Thirteen more wins. As simplistic as that sounds – and probably even irrelevant – it’s important to remember that reference point.
All the Atlanta Braves need to do to have a .500 season is win 13 more games than they did last year, when they finished 68-93.
Sure, last year has nothing to do with this year. But it’s the memory of the past two seasons, in which the Braves went 135-188, that made this year’s 1-6 start seem especially deflating. Each loss brought more thoughts of “it’s going to be a long summer.” The Toronto Blue Jays lost nine of their first 10, but nobody’s writing them off just yet.
It’s helpful to remember that last year’s team was historically bad – 18-46 through 64 games – yet still finished 13 wins short of .500. Even if they’re unlikely to win 20 out of 30 games at any point, as they did to finish last season, take that horrendous start and overachieving finish out of the equation. They were 30-37 between those two extremes.

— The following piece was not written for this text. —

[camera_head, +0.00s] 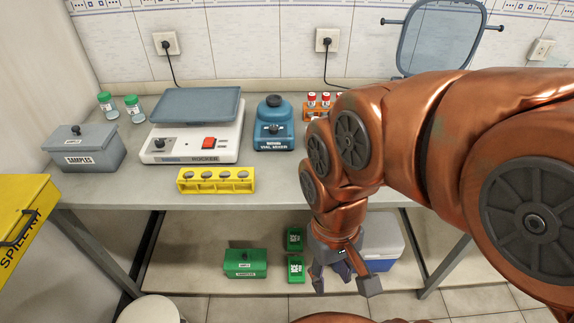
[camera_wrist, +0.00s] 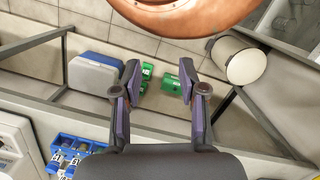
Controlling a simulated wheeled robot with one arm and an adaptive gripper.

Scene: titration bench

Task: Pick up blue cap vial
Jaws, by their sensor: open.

Despite how poorly they played at times during that 1-6 start, this is still a much better team than last year’s.
What matters more is to look at why they lost those games. Two losses were on the bullpen, three on poor starting pitching, and one on Kurt Suzuki’s exasperating (for us to watch and I’m sure much more so for him to endure) inability to catch R.A. Dickey’s knuckleball. It brought to mind Bob Uecker’s quote on how to catch Phil Niekro’s knuckler.
“Wait till it stops rolling, walk over and pick it up.”
Catching a major league knuckleballer is almost as hard as hitting it, because neither the batter nor the catcher know exactly what the ball will do. But whether it’s Suzuki, Tyler Flowers or somebody else, they’re going to have to get a better effort catching Dickey.
My guess is Bartolo Colon and Dickey will be OK. Colon had one excellent start and one terrible start.
The lineup is still fairly solid even with Matt Kemp out with a strained hamstring. Ender Inciarte is starting to hit. Nick Markakis and Brandon Phillips have been hitting behind Freddie Freeman.
There are concerns. Rookie Dansby Swanson has struggled. It wouldn’t matter so much if he were a veteran. But the concern is that Swanson could get overwhelmed.
Another concern is Kemp’s hamstring. That’s the kind of injury that can linger and get worse throughout a long season. It’s probably going to make Kemp even more of a defensive liability.
Starting pitcher Jaime Garcia has been unimpressive. The bullpen is going to be up and down.
But there’s also reasons for hope.
One is that someone in the farm system will an impact. Matt Wisler could get it together in Gwinnett. Mississippi has three starters pitching well – Mike Soroka, Kolby Allard and Patrick Weigel. If just one of those guys progresses and takes Garcia’s spot, the rotation will be OK. If Garcia doesn’t improve soon, the Braves would be better off calling Wisler back up and see if he can make the most of a second chance.
The other hope is that John Coppalella trades for help. Regardless of their record by midseason, the Braves should become buyers rather than sellers when the trade market heats up. They are done rebuilding the farm system. The move into SunTrust Park necessitates the commitment to win now. They owe the fans as much.
The Braves pursued a top-of-the-rotation starter last winter but whiffed. They didn’t want to part with some of their prized prospects, and other teams didn’t want to give up on the 2017 season before it started it. Both of those positions could change within a couple of months.
Some of those great Braves teams of the 1990s were quite average in April. The ’93 team that won 104 games and famously chased down the San Francisco Giants to win the NL West was a pedestrian 12-13 in April. Trading for Fred McGriff made a huge difference. The ’95 team that won the World Series won seven of their first eight, but turned around and lost seven of their next eight. The ’96 team that went to the World Series started off 5-7.
Despite the optimism within the clubhouse, this is probably not a playoff team. But neither is it a bad team. Or so we hope.